[Goal of the exercise]:
Lines before the one containing "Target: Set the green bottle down" are excluded; retype that line and all remaining lines of the material exactly.

[Recorded information]:
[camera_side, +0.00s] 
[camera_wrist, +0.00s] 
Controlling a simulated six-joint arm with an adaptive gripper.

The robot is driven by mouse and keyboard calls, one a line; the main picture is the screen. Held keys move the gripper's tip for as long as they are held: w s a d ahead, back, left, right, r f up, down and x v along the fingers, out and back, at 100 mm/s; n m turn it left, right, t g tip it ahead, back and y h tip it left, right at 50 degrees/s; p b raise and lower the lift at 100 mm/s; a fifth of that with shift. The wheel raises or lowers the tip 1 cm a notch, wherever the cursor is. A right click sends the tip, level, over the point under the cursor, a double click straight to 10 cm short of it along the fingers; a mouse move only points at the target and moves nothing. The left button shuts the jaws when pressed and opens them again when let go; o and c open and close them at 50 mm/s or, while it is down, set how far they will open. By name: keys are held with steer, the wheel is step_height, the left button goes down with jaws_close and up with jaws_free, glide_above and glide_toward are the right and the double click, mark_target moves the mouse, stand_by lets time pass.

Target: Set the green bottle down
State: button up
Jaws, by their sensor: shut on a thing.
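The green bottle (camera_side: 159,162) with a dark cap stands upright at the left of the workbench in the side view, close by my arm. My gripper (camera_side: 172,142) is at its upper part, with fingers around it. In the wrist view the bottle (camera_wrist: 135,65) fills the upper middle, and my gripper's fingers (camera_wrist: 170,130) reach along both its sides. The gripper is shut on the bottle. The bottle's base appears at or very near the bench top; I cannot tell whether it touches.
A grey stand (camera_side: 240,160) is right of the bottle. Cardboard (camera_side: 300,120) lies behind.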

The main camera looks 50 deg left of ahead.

[Answer in full]:
Target: Set the green bottle down
State: button up
Jaws, by their sensor: shut on a thing.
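The green bottle (camera_side: 159,162) with a dark cap stands upright at the left of the workbench in the side view, close by my arm. My gripper (camera_side: 172,142) is at its upper part, with fingers around it. In the wrist view the bottle (camera_wrist: 135,65) fills the upper middle, and my gripper's fingers (camera_wrist: 170,130) reach along both its sides. The gripper is shut on the bottle. The bottle's base appears at or very near the bench top; I cannot tell whether it touches.
A grey stand (camera_side: 240,160) is right of the bottle. Cardboard (camera_side: 300,120) lies behind.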

The main camera looks 50 deg left of ahead.

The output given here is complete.